● **What you should do**
Transcribe every line of the records verbatim.

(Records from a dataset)
***
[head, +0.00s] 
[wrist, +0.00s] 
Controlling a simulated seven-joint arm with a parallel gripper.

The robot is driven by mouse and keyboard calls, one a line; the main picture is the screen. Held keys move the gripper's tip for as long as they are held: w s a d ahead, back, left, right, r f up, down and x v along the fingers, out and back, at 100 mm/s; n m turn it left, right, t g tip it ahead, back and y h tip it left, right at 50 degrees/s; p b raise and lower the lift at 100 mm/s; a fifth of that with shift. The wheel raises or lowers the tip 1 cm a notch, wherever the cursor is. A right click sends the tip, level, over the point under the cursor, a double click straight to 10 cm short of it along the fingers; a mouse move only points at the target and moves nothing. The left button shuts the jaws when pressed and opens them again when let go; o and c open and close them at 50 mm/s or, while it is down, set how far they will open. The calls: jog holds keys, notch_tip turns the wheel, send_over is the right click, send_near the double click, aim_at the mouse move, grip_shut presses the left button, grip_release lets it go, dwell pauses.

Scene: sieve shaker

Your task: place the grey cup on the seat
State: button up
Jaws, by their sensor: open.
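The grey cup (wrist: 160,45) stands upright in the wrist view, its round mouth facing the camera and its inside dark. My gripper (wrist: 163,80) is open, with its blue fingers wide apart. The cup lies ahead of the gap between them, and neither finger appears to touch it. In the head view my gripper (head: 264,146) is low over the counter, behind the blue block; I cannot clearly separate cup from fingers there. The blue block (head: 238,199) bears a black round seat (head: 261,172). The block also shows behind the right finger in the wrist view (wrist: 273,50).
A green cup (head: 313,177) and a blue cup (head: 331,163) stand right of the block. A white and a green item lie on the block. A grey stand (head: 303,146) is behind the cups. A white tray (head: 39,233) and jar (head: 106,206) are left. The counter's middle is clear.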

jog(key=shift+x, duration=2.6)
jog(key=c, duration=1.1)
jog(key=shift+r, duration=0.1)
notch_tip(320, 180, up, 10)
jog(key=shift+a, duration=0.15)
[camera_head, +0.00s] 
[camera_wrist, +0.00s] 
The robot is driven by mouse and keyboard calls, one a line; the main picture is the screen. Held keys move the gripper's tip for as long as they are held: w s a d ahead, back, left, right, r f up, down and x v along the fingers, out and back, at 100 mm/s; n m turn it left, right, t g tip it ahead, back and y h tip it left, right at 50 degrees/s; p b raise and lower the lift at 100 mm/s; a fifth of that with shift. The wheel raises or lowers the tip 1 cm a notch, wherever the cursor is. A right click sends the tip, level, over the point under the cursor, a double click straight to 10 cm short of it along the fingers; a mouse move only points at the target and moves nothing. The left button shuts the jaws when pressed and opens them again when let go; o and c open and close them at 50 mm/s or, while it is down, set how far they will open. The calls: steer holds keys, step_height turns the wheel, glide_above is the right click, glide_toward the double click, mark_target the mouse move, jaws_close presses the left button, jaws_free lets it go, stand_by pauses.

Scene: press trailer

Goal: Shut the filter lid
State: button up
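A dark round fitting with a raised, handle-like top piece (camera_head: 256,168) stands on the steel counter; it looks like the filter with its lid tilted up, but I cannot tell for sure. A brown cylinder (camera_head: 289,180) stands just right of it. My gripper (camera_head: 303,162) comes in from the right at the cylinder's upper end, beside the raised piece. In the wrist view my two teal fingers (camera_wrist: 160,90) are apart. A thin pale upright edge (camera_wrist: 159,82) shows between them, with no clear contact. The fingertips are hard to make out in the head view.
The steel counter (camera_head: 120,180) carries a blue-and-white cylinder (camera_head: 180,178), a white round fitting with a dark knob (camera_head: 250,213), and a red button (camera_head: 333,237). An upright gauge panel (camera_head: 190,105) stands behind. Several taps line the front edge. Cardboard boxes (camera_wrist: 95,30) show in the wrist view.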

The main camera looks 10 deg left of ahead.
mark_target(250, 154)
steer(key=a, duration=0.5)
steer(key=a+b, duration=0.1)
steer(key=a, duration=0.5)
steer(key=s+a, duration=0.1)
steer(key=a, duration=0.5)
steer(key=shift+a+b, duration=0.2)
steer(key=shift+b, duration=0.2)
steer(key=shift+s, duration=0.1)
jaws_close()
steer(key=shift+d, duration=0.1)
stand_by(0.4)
***
● **The solution**
[head, +0.00s] 
[wrist, +0.00s] 
Controlling a simulated seven-joint arm with a parallel gripper.

The robot is driven by mouse and keyboard calls, one a line; the main picture is the screen. Held keys move the gripper's tip for as long as they are held: w s a d ahead, back, left, right, r f up, down and x v along the fingers, out and back, at 100 mm/s; n m turn it left, right, t g tip it ahead, back and y h tip it left, right at 50 degrees/s; p b raise and lower the lift at 100 mm/s; a fifth of that with shift. The wheel raises or lowers the tip 1 cm a notch, wherever the cursor is. A right click sends the tip, level, over the point under the cursor, a double click straight to 10 cm short of it along the fingers; a mouse move only points at the target and moves nothing. The left button shuts the jaws when pressed and opens them again when let go; o and c open and close them at 50 mm/s or, while it is down, set how far they will open. The calls: jog holds keys, notch_tip turns the wheel, send_over is the right click, send_near the double click, aim_at the mouse move, grip_shut presses the left button, grip_release lets it go, dwell pauses.

Scene: sieve shaker

Your task: place the grey cup on the seat
State: button up
Jaws, by their sensor: open.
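The grey cup (wrist: 160,45) stands upright in the wrist view, its round mouth facing the camera and its inside dark. My gripper (wrist: 163,80) is open, with its blue fingers wide apart. The cup lies ahead of the gap between them, and neither finger appears to touch it. In the head view my gripper (head: 264,146) is low over the counter, behind the blue block; I cannot clearly separate cup from fingers there. The blue block (head: 238,199) bears a black round seat (head: 261,172). The block also shows behind the right finger in the wrist view (wrist: 273,50).
A green cup (head: 313,177) and a blue cup (head: 331,163) stand right of the block. A white and a green item lie on the block. A grey stand (head: 303,146) is behind the cups. A white tray (head: 39,233) and jar (head: 106,206) are left. The counter's middle is clear.

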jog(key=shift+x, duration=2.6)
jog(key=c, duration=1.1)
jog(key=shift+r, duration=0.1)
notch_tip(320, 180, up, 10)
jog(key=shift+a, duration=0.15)
[camera_head, +0.00s] 
[camera_wrist, +0.00s] 
The robot is driven by mouse and keyboard calls, one a line; the main picture is the screen. Held keys move the gripper's tip for as long as they are held: w s a d ahead, back, left, right, r f up, down and x v along the fingers, out and back, at 100 mm/s; n m turn it left, right, t g tip it ahead, back and y h tip it left, right at 50 degrees/s; p b raise and lower the lift at 100 mm/s; a fifth of that with shift. The wheel raises or lowers the tip 1 cm a notch, wherever the cursor is. A right click sends the tip, level, over the point under the cursor, a double click straight to 10 cm short of it along the fingers; a mouse move only points at the target and moves nothing. The left button shuts the jaws when pressed and opens them again when let go; o and c open and close them at 50 mm/s or, while it is down, set how far they will open. The calls: steer holds keys, step_height turns the wheel, glide_above is the right click, glide_toward the double click, mark_target the mouse move, jaws_close presses the left button, jaws_free lets it go, stand_by pauses.

Scene: press trailer

Goal: Shut the filter lid
State: button up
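A dark round fitting with a raised, handle-like top piece (camera_head: 256,168) stands on the steel counter; it looks like the filter with its lid tilted up, but I cannot tell for sure. A brown cylinder (camera_head: 289,180) stands just right of it. My gripper (camera_head: 303,162) comes in from the right at the cylinder's upper end, beside the raised piece. In the wrist view my two teal fingers (camera_wrist: 160,90) are apart. A thin pale upright edge (camera_wrist: 159,82) shows between them, with no clear contact. The fingertips are hard to make out in the head view.
The steel counter (camera_head: 120,180) carries a blue-and-white cylinder (camera_head: 180,178), a white round fitting with a dark knob (camera_head: 250,213), and a red button (camera_head: 333,237). An upright gauge panel (camera_head: 190,105) stands behind. Several taps line the front edge. Cardboard boxes (camera_wrist: 95,30) show in the wrist view.

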The main camera looks 10 deg left of ahead.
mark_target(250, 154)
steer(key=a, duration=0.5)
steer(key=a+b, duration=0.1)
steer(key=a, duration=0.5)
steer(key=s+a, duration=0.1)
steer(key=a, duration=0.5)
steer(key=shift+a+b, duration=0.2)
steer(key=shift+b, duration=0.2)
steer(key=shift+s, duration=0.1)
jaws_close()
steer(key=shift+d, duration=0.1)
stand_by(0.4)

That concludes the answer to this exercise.